### Data rows
--- start ---

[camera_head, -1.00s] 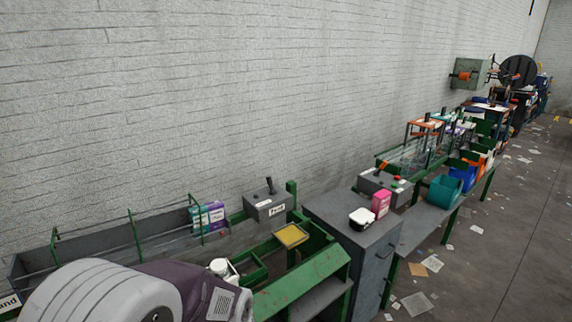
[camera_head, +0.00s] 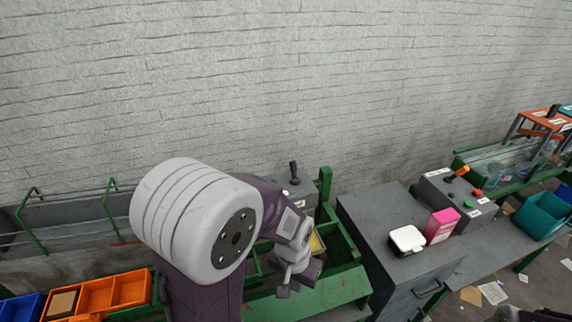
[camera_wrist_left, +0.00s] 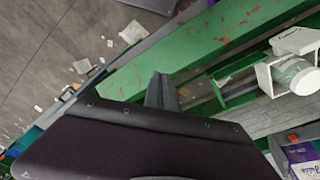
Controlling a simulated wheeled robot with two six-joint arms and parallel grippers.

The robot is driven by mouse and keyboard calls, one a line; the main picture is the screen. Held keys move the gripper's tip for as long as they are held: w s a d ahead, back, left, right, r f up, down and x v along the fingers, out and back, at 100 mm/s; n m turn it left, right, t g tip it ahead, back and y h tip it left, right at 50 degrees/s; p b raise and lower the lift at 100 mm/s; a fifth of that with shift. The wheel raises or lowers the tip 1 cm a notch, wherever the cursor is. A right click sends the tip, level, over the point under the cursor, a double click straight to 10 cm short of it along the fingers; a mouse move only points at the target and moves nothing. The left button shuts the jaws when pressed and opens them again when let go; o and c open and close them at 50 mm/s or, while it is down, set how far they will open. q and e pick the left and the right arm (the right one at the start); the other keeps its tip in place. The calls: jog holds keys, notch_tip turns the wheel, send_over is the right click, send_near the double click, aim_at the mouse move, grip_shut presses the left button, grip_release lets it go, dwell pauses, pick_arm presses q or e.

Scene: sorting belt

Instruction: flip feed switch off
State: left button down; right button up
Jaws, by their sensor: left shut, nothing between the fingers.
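A grey control box (camera_head: 303,191) with an upright black lever (camera_head: 294,173) stands against the wall behind the green frame. My left arm hides its lower left part and front label. My left gripper (camera_head: 288,287) is shut and empty in front of and below the box, over the green bench, apart from the lever. In the left wrist view its grey fingers (camera_wrist_left: 161,92) show against the green bench edge; the lever does not show there.
A second grey box (camera_head: 455,192) with an orange-tipped lever and red and green buttons stands to the right. A grey cabinet (camera_head: 365,225) holds a white container (camera_head: 407,240) and a pink box (camera_head: 440,226). Orange bins (camera_head: 113,292) lie left.

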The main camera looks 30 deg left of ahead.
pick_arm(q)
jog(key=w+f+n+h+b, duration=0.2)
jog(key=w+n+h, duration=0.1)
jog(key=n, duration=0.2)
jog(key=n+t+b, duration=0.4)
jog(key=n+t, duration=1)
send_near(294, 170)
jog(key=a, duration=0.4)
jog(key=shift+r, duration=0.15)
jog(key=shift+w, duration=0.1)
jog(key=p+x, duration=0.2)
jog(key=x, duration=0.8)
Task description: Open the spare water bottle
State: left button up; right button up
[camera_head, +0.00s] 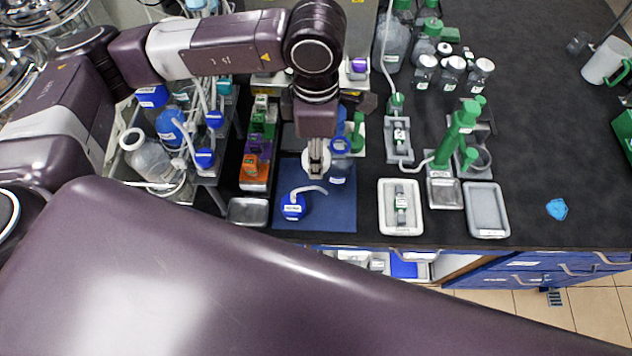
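A clear bottle with a blue ring at its top (339,172), which looks like the spare water bottle, stands at the back right of a blue mat (338,215). I cannot tell whether the blue ring is a closed cap or an open neck. My left gripper (317,168) points down just left of the bottle; whether it touches it is unclear. Its fingers look close together, but their opening cannot be made out. A blue labelled cap with a white tube (293,208) lies at the mat's front left. My right gripper is not in view.
Left of the mat is a rack with orange and green parts (255,165) and a small metal tray (248,211). To the right are a white tray (384,225), a grey tray (487,222) and a green stand (457,140). The black bench's right side is mostly clear.

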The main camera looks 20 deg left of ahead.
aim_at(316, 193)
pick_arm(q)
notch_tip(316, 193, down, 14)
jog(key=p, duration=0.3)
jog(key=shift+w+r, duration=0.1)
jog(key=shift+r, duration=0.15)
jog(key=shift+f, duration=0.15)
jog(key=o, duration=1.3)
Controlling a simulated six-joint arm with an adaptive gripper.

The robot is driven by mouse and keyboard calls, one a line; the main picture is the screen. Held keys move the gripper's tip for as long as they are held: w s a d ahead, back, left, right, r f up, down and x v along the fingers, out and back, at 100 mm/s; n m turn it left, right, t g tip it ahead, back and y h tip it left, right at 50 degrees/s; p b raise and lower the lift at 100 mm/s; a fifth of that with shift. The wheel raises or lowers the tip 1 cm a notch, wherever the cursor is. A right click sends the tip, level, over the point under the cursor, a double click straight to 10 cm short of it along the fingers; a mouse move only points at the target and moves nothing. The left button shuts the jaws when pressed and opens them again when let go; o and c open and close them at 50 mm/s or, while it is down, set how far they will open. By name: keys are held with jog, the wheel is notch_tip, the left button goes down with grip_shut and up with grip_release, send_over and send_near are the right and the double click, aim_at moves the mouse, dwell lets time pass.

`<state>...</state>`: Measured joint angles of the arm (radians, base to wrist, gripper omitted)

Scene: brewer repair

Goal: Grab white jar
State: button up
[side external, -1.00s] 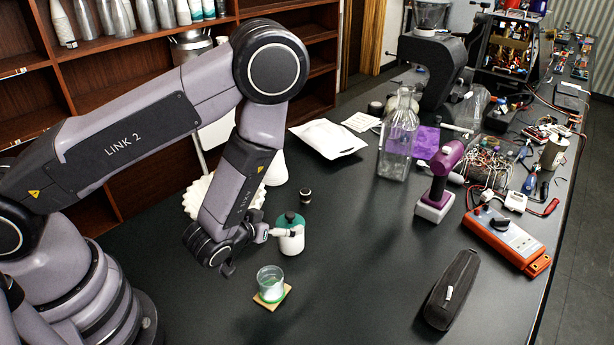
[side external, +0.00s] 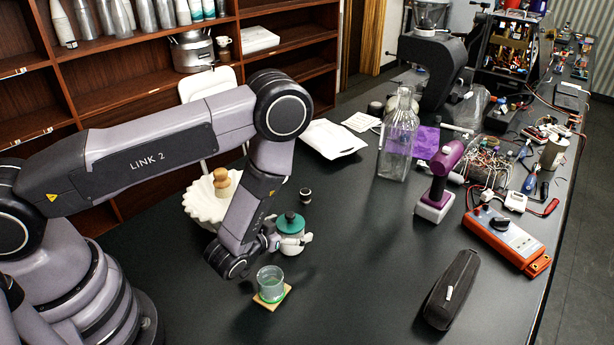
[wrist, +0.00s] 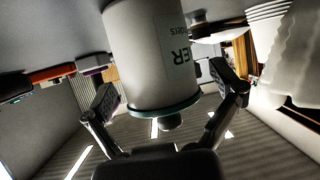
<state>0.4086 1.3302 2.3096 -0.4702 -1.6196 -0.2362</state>
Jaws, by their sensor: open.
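The white jar (side external: 291,246) with a green lid stands upright on the dark table, behind the glass cup. In the wrist view the jar (wrist: 150,60) appears upside down, with its label and green rim showing, between the two spread fingers. My gripper (side external: 272,237) is low at the jar's left side in the side view, and partly hides it. In the wrist view my gripper (wrist: 168,92) is open, one finger on either side of the jar. I cannot tell whether either finger touches it.
A glass cup (side external: 270,284) on a small wooden coaster stands close in front. A clear glass bottle (side external: 397,140) and purple tool (side external: 440,175) stand right. The table's front middle is clear.

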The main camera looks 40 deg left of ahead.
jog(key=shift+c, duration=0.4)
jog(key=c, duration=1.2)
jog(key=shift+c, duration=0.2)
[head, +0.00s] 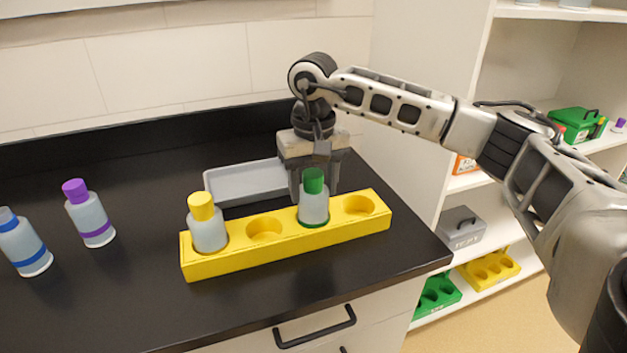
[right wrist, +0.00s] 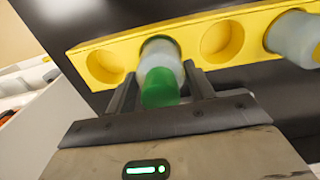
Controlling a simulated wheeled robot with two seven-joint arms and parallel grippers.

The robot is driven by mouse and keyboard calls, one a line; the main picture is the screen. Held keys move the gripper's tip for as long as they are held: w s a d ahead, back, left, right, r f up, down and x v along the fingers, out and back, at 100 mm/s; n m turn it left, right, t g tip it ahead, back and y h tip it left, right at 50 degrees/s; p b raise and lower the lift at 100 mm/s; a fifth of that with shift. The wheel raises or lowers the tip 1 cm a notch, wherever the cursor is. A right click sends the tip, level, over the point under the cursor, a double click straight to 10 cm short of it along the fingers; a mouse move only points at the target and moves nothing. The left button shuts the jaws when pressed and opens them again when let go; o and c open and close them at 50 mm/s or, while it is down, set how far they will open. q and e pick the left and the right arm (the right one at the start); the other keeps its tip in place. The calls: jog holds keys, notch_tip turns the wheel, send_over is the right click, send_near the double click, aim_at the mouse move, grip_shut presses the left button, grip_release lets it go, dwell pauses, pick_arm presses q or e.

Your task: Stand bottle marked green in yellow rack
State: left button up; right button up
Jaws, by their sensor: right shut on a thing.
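The bottle marked green (head: 314,203), with a green cap and a green band at its base, stands upright in the yellow rack (head: 285,243), in the third hole from the left. My right gripper (head: 315,190) is behind it, shut on it with a finger at each side. In the right wrist view the bottle (right wrist: 160,72) sits between the fingers of the gripper (right wrist: 160,85), its base within a hole of the rack (right wrist: 130,45). A yellow-capped bottle (head: 207,225) stands in the leftmost hole. The holes on both sides of the green bottle are empty. My left gripper is not in view.
A purple-capped bottle (head: 90,213) and a blue-banded bottle (head: 22,243) stand on the black counter (head: 120,290) at left. A grey tray (head: 235,185) lies behind the rack. Shelves (head: 515,110) at right hold boxes and more racks.

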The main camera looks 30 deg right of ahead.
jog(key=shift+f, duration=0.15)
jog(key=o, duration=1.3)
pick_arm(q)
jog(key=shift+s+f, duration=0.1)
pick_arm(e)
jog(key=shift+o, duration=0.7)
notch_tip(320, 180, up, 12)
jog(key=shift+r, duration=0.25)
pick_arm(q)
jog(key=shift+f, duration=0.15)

--- end ---

### What you have to do
Give the entries again without a single change, but with no pictures.

### Final answer
[camera_head, -1.00s] 
[camera_head, +0.00s] 
[camera_wrist_left, +0.00s] 
Controlling a simulated wheeled robot with two six-joint arms and parallel grippers.

The robot is driven by mouse and keyboard calls, one a line; the main picture is the screen. Held keys move the gripper's tip for as long as they are held: w s a d ahead, back, left, right, r f up, down and x v along the fingers, out and back, at 100 mm/s; n m turn it left, right, t g tip it ahead, back and y h tip it left, right at 50 degrees/s; p b raise and lower the lift at 100 mm/s; a fifth of that with shift. The wheel raises or lowers the tip 1 cm a notch, wherever the cursor is. A right click sends the tip, level, over the point under the cursor, a double click straight to 10 cm short of it along the fingers; a mouse move only points at the target and moves nothing. The left button shuts the jaws when pressed and opens them again when let go; o and c open and close them at 50 mm/s or, while it is down, set how far they will open. q and e pick the left and the right arm (the right one at the start); the other keeps its tip in place. The calls: jog holds keys, notch_tip turns the wheel, send_over is the right click, send_near the double click, aim_at the mouse move, grip_shut presses the left button, grip_release lets it go, dwell pauses, pick_arm presses q or e.

Scene: sorting belt

Instruction: flip feed switch off
State: left button down; right button up
Jaws, by their sensor: left shut, nothing between the fingers.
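A grey control box (camera_head: 303,191) with an upright black lever (camera_head: 294,173) stands against the wall behind the green frame. My left arm hides its lower left part and front label. My left gripper (camera_head: 288,287) is shut and empty in front of and below the box, over the green bench, apart from the lever. In the left wrist view its grey fingers (camera_wrist_left: 161,92) show against the green bench edge; the lever does not show there.
A second grey box (camera_head: 455,192) with an orange-tipped lever and red and green buttons stands to the right. A grey cabinet (camera_head: 365,225) holds a white container (camera_head: 407,240) and a pink box (camera_head: 440,226). Orange bins (camera_head: 113,292) lie left.

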The main camera looks 30 deg left of ahead.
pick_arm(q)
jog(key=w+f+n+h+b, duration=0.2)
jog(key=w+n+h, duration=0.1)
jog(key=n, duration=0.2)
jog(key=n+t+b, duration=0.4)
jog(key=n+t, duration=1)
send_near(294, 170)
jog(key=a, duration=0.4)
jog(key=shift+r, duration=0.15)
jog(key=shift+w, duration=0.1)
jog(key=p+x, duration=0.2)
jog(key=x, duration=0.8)
Task description: Open the spare water bottle
State: left button up; right button up
[camera_head, +0.00s] 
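A clear bottle with a blue ring at its top (339,172), which looks like the spare water bottle, stands at the back right of a blue mat (338,215). I cannot tell whether the blue ring is a closed cap or an open neck. My left gripper (317,168) points down just left of the bottle; whether it touches it is unclear. Its fingers look close together, but their opening cannot be made out. A blue labelled cap with a white tube (293,208) lies at the mat's front left. My right gripper is not in view.
Left of the mat is a rack with orange and green parts (255,165) and a small metal tray (248,211). To the right are a white tray (384,225), a grey tray (487,222) and a green stand (457,140). The black bench's right side is mostly clear.

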The main camera looks 20 deg left of ahead.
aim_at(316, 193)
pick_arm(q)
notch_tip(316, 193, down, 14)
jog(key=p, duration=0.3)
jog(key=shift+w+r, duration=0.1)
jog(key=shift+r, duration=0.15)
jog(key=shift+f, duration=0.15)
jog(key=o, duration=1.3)
Controlling a simulated six-joint arm with an adaptive gripper.

The robot is driven by mouse and keyboard calls, one a line; the main picture is the screen. Held keys move the gripper's tip for as long as they are held: w s a d ahead, back, left, right, r f up, down and x v along the fingers, out and back, at 100 mm/s; n m turn it left, right, t g tip it ahead, back and y h tip it left, right at 50 degrees/s; p b raise and lower the lift at 100 mm/s; a fifth of that with shift. The wheel raises or lowers the tip 1 cm a notch, wherever the cursor is. A right click sends the tip, level, over the point under the cursor, a double click straight to 10 cm short of it along the fingers; a mouse move only points at the target and moves nothing. The left button shuts the jaws when pressed and opens them again when let go; o and c open and close them at 50 mm/s or, while it is down, set how far they will open. By name: keys are held with jog, the wheel is notch_tip, the left button goes down with grip_shut and up with grip_release, send_over and send_near are the right and the double click, aim_at moves the mouse, dwell lets time pass.

`<state>...</state>`: Measured joint angles of the arm (radians, base to wrist, gripper omitted)

Scene: brewer repair

Goal: Grab white jar
State: button up
[side external, -1.00s] 
[side external, +0.00s] 
[wrist, +0.00s] 
<state>0.4086 1.3302 2.3096 -0.4702 -1.6196 -0.2362</state>
Jaws, by their sensor: open.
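The white jar (side external: 291,246) with a green lid stands upright on the dark table, behind the glass cup. In the wrist view the jar (wrist: 150,60) appears upside down, with its label and green rim showing, between the two spread fingers. My gripper (side external: 272,237) is low at the jar's left side in the side view, and partly hides it. In the wrist view my gripper (wrist: 168,92) is open, one finger on either side of the jar. I cannot tell whether either finger touches it.
A glass cup (side external: 270,284) on a small wooden coaster stands close in front. A clear glass bottle (side external: 397,140) and purple tool (side external: 440,175) stand right. The table's front middle is clear.

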The main camera looks 40 deg left of ahead.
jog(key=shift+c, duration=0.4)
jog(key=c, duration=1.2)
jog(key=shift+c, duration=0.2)
[head, +0.00s] 
[right wrist, +0.00s] 
Controlling a simulated wheeled robot with two seven-joint arms and parallel grippers.

The robot is driven by mouse and keyboard calls, one a line; the main picture is the screen. Held keys move the gripper's tip for as long as they are held: w s a d ahead, back, left, right, r f up, down and x v along the fingers, out and back, at 100 mm/s; n m turn it left, right, t g tip it ahead, back and y h tip it left, right at 50 degrees/s; p b raise and lower the lift at 100 mm/s; a fifth of that with shift. The wheel raises or lowers the tip 1 cm a notch, wherever the cursor is. A right click sends the tip, level, over the point under the cursor, a double click straight to 10 cm short of it along the fingers; a mouse move only points at the target and moves nothing. The left button shuts the jaws when pressed and opens them again when let go; o and c open and close them at 50 mm/s or, while it is down, set how far they will open. q and e pick the left and the right arm (the right one at the start); the other keeps its tip in place. The calls: jog holds keys, notch_tip turns the wheel, send_over is the right click, send_near the double click, aim_at the mouse move, grip_shut presses the left button, grip_release lets it go, dwell pauses, pick_arm presses q or e.

Your task: Stand bottle marked green in yellow rack
State: left button up; right button up
Jaws, by their sensor: right shut on a thing.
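The bottle marked green (head: 314,203), with a green cap and a green band at its base, stands upright in the yellow rack (head: 285,243), in the third hole from the left. My right gripper (head: 315,190) is behind it, shut on it with a finger at each side. In the right wrist view the bottle (right wrist: 160,72) sits between the fingers of the gripper (right wrist: 160,85), its base within a hole of the rack (right wrist: 130,45). A yellow-capped bottle (head: 207,225) stands in the leftmost hole. The holes on both sides of the green bottle are empty. My left gripper is not in view.
A purple-capped bottle (head: 90,213) and a blue-banded bottle (head: 22,243) stand on the black counter (head: 120,290) at left. A grey tray (head: 235,185) lies behind the rack. Shelves (head: 515,110) at right hold boxes and more racks.

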The main camera looks 30 deg right of ahead.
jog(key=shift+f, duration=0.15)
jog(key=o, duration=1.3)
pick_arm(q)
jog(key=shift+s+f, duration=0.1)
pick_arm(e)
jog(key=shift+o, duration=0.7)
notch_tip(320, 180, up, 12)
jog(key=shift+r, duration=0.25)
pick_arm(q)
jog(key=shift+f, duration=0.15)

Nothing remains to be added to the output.